As it turns out all is not rosy in Ruby-land. Require works great for gems and system libraries. But when we start loading files relative to the current file, the old double-load problem rears it’s ugly head once more.

Let’s take a look at why this happens. First, we’ll define a file to load:

# foo.rb
class Foo
  puts "I'm being loaded!"
end

Now we’ll define a client file which requires foo.rb:

# client.rb
require File.join(File.dirname(__FILE__), './foo')
require File.join(File.dirname(__FILE__), '../lib/foo')

When we run the script above, we get the following output:

I'm being loaded!
I'm being loaded!

Of course, we’d never write a file like that, with the same library being required twice using two different paths. But in larger projects it is all too common for a file to be required using a different path in different files. Because Ruby does not use canonicalized pathnames to check if it has already loaded a file, it assumes that the different paths must refer to different files and loads the file over and over again.

Is this a problem? Besides for slower application startup, the most common ill effect of repeated file loads is constant redefinition warnings. If you have a project that outputs a lot of warnings that look like this on startup…

../lib/foo.rb:1: warning: already initialized constant FOO

…you probably have some files being loaded twice or more times.

More serious and subtle side-effects of double-loading can occur though, especially if the files being reloaded do any class-level metaprogramming. Errors caused by double-loading can be strange and very difficult to track down.

So what do do? Well, first we need to find where the offending loads are originating from. In a large project this can be a daunting task.

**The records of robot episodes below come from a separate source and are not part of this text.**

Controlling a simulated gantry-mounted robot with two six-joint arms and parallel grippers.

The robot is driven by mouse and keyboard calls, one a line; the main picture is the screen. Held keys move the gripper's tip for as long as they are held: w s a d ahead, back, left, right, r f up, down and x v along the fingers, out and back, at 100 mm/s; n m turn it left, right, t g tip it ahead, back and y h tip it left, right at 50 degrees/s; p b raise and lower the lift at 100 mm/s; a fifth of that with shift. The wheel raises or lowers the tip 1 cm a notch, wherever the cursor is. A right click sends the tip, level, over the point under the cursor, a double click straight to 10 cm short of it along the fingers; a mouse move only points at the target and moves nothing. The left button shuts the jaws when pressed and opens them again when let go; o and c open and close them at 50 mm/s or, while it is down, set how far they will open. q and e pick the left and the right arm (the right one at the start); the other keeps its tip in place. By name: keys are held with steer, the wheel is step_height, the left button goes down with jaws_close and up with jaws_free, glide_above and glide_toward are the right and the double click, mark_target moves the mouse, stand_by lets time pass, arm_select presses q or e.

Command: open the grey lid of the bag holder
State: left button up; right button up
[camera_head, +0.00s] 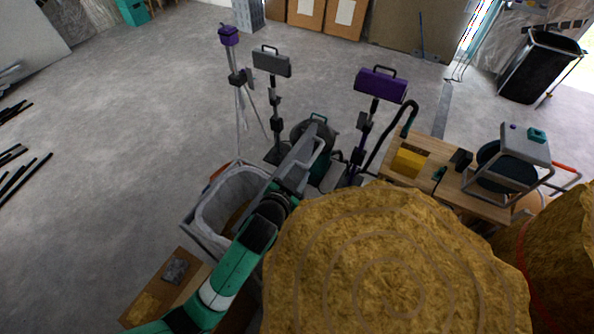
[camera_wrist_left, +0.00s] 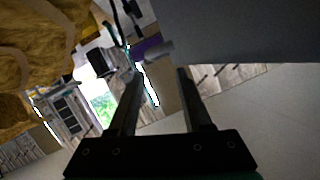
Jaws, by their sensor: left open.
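The bag holder (camera_head: 190,222) stands at the centre left in the head view, with a pale bag (camera_head: 212,203) hanging in its frame. The bag's mouth is uncovered. The grey lid (camera_head: 297,160) stands raised and steeply tilted at the holder's right side. My left gripper (camera_head: 283,190) is close beside the lid; its fingertips are hard to make out there. In the left wrist view its two fingers (camera_wrist_left: 158,82) are apart. A large grey surface (camera_wrist_left: 245,30), seemingly the lid, lies just beyond them, with a short grey rod end (camera_wrist_left: 158,51) near the fingertips. My right gripper is not visible.
Large straw bales (camera_head: 390,265) fill the front right. Two work lamps (camera_head: 272,62) (camera_head: 380,84) and a tripod (camera_head: 238,95) stand behind the holder. A wooden bench (camera_head: 425,160) is at the right.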

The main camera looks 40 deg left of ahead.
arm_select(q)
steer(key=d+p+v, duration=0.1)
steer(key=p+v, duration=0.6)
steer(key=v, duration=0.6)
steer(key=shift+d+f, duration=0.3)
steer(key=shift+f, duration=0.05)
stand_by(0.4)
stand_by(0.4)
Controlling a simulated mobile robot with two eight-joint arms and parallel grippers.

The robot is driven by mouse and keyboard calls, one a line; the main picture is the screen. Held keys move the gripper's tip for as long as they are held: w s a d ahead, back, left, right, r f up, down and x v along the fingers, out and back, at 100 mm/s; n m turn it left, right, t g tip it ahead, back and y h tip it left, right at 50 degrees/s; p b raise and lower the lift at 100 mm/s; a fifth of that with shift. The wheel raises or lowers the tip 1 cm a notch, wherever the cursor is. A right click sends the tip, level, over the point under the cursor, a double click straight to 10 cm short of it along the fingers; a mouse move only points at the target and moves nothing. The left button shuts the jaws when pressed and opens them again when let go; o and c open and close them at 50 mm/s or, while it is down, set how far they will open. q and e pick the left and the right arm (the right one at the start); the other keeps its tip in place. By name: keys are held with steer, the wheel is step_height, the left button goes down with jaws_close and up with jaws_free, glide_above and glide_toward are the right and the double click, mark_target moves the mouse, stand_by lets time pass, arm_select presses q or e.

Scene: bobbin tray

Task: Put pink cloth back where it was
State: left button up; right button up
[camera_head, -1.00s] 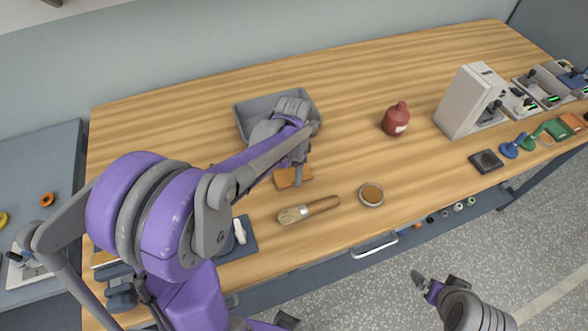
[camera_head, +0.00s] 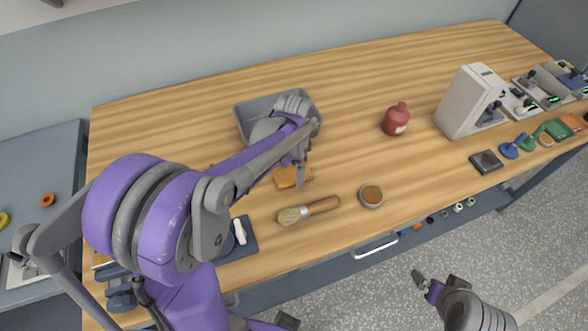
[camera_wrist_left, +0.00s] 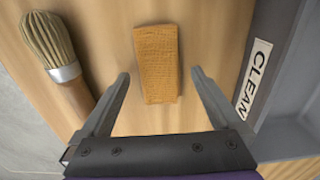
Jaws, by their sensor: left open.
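No pink cloth shows in either view. A folded orange-tan cloth (camera_wrist_left: 157,62) lies flat on the wooden bench, and it also shows in the head view (camera_head: 287,178), partly hidden by my left gripper. My left gripper (camera_wrist_left: 160,76) is open and empty, with its fingertips on either side of the cloth's picture, apart from it. In the head view the left gripper (camera_head: 300,182) hangs over the cloth, in front of the grey bin. My right gripper (camera_head: 437,284) is open and empty, off the bench's front edge.
A grey bin (camera_head: 243,120) labelled CLEAN (camera_wrist_left: 256,78) stands behind the cloth. A brush (camera_head: 310,209) and a small round tin (camera_head: 371,195) lie in front. A red bottle (camera_head: 396,119) and a white machine (camera_head: 464,101) stand right. The bench's back middle is clear.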

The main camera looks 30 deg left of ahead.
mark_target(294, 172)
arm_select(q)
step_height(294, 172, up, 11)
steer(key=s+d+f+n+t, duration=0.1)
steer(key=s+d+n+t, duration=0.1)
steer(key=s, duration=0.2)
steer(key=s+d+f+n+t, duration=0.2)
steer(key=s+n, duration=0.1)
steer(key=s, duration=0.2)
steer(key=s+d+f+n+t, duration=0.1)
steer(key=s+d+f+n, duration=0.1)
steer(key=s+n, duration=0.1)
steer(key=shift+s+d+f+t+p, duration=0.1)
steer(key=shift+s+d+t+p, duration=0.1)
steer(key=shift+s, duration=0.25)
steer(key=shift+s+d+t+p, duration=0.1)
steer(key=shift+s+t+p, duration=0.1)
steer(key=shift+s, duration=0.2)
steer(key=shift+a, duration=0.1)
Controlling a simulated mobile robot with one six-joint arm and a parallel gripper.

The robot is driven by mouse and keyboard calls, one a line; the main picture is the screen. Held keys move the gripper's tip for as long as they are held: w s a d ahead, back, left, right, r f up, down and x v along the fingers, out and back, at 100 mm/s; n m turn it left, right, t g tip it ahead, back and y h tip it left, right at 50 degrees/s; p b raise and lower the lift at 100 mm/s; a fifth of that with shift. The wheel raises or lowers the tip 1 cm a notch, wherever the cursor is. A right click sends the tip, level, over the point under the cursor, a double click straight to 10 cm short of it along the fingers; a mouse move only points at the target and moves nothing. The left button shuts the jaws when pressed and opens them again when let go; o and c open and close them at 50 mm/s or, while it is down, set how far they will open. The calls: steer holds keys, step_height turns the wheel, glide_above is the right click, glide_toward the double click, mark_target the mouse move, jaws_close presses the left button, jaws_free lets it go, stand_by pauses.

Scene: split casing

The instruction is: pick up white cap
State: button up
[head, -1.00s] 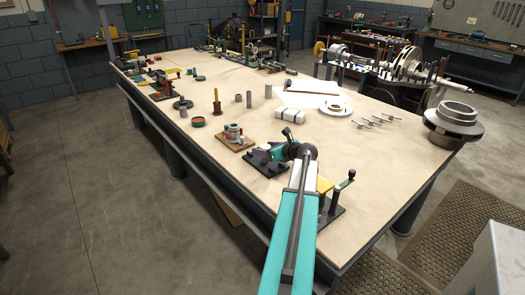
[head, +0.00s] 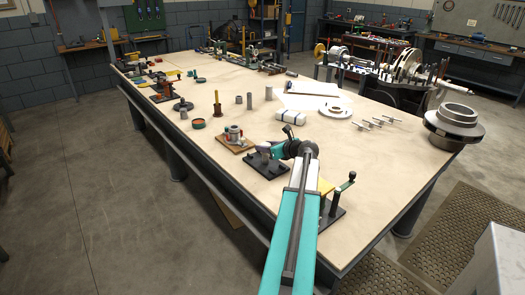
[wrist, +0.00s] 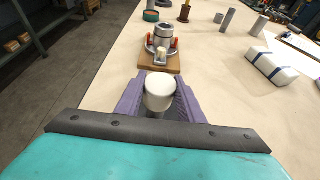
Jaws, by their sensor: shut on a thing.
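The white cap (wrist: 160,90) sits between the purple fingers of my gripper (wrist: 160,100) in the wrist view, its round pale top facing the camera. My gripper is shut on it, with a finger on either side. In the head view my gripper (head: 264,150) is small, above the black base plate (head: 262,175) near the table's front edge. The cap's lower part is hidden, so I cannot tell whether it touches anything below.
A grey metal casing (wrist: 160,40) with red parts stands on a wooden board (wrist: 174,66) just beyond my gripper. A white block with dark bands (head: 290,117) lies farther back. A stand with a black-knobbed lever (head: 348,180) is right of my arm. The table's middle is fairly clear.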

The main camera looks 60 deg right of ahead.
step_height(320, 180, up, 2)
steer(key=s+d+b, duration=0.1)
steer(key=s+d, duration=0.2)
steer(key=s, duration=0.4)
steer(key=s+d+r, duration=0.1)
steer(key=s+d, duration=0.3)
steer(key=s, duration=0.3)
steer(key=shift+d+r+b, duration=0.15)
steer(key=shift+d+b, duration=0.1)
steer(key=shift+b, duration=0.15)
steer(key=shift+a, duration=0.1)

Here’s some code I wrote to help track down double loads at Devver:

ROOT_PATH = File.expand_path('..', File.dirname(__FILE__))

def require_with_reload_check(raw_path)

  unless $LOADED_FEATURES.include?(raw_path)
    $require_sites ||= {}
    site, line, info = caller.first.split(':')
    expanded_site = File.expand_path(site)
    load_dir = $LOAD_PATH.detect{|dir|
      File.exist?(File.expand_path(raw_path + ".rb", dir))
    }
    expanded_path = File.expand_path(raw_path, load_dir)

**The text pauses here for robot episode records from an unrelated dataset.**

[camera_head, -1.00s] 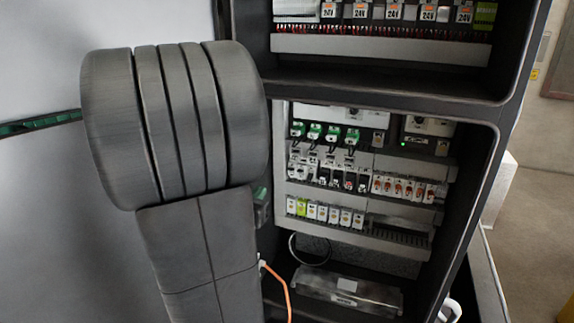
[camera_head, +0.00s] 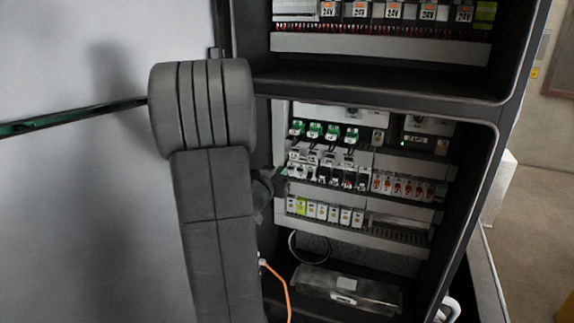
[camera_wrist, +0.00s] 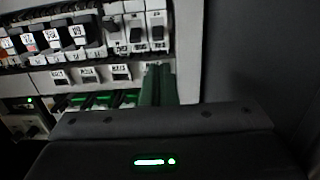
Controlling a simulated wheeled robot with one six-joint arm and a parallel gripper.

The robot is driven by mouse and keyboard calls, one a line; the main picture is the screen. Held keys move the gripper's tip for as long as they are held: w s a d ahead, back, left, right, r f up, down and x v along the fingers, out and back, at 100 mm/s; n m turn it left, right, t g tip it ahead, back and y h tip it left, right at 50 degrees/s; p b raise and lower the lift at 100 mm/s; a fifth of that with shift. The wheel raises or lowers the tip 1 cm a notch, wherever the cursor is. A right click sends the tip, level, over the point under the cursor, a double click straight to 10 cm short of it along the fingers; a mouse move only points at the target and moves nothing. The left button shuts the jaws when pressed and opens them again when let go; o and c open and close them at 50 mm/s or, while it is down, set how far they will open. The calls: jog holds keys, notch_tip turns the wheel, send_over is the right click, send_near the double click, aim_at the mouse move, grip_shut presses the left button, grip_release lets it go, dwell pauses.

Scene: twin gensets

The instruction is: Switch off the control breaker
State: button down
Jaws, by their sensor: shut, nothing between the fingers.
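White breakers with dark switches (camera_head: 296,171) sit at the left end of the middle row in the lower cabinet bay. They also show in the wrist view (camera_wrist: 135,32), at the top. Their lettering is too small to read, so I cannot tell which is the control breaker. My gripper (camera_head: 281,172) is at the left edge of that row, beside the breakers. In the wrist view its green fingers (camera_wrist: 157,84) are together and empty, just below the breakers in the picture. Contact with the panel cannot be made out.
Dark relays (camera_wrist: 62,35) stand beside the breakers. Green-topped modules (camera_head: 331,132) are in the row above, and small white and yellow-green modules (camera_head: 325,211) below. An orange cable (camera_head: 276,278) hangs at the bay's left. The cabinet frame (camera_head: 480,200) bounds the bay at right.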

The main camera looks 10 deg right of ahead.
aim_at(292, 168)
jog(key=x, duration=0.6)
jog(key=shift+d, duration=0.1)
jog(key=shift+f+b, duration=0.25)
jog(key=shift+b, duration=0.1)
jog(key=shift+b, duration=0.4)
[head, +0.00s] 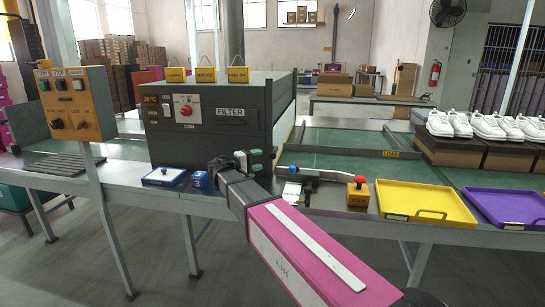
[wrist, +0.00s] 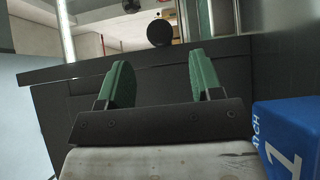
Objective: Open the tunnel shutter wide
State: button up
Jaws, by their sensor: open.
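The tunnel is a dark grey box (head: 210,125) on the bench in the head view, with a FILTER label and a red knob on its front. I cannot clearly make out its shutter in the head view. My gripper (head: 262,160) is at the box's lower right front corner, at the end of my pink arm. In the wrist view my gripper (wrist: 160,85) is open, its two green fingers apart with nothing held between them. Beyond them is a dark panel (wrist: 150,100), and a round black knob-like thing (wrist: 160,33) shows above its upper edge; I cannot tell whether it belongs to the shutter.
White shoes (head: 488,127) stand right.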

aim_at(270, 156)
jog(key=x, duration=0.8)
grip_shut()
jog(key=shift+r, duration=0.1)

    if (expanded_path.index(ROOT_PATH) == 0) &&
        $require_sites.key?(expanded_path) &&
        $require_sites[expanded_path][:as] != raw_path &&
        expanded_path !~ /test_helper$/
      warn "!" * 80
      warn "#{expanded_path} is being reloaded!"
      warn "It was originally loaded as: #{$require_sites[expanded_path][:as]}"
      warn "From #{$require_sites[expanded_path][:in]}"
      warn "But now it is being loaded as: #{raw_path}"
      warn "In #{expanded_site}"
      warn "!" * 80
    end

    $require_sites[expanded_path] = {
      :as => raw_path,
      :in => expanded_site
    }
  end
end

unless defined?($reload_guard_enabled)
  alias require_without_reload_check require
  alias require require_with_reload_check
  $reload_guard_enabled = true
end

This code should be loaded as early as possible in your project. Once loaded, it spits out some a very noisy warning every time a file is re-loaded using a different path:

!!!!!!!!!!!!!!!!!!!!!!!!!!!!!!!!!!!!!!!!!!!!!!!!!!!!!!!!!!!!!!!!!!!!!!!!!!!!!!!!
/home/avdi/articles/double-load-guards/lib/foo is being reloaded!
It was originally loaded as: ././foo
From /home/avdi/articles/double-load-guards/lib/client.rb
But now it is being loaded as: ./../lib/foo
In /home/avdi/articles/double-load-guards/lib/client.rb
!!!!!!!!!!!!!!!!!!!!!!!!!!!!!!!!!!!!!!!!!!!!!!!!!!!!!!!!!!!!!!!!!!!!!!!!!!!!!!!!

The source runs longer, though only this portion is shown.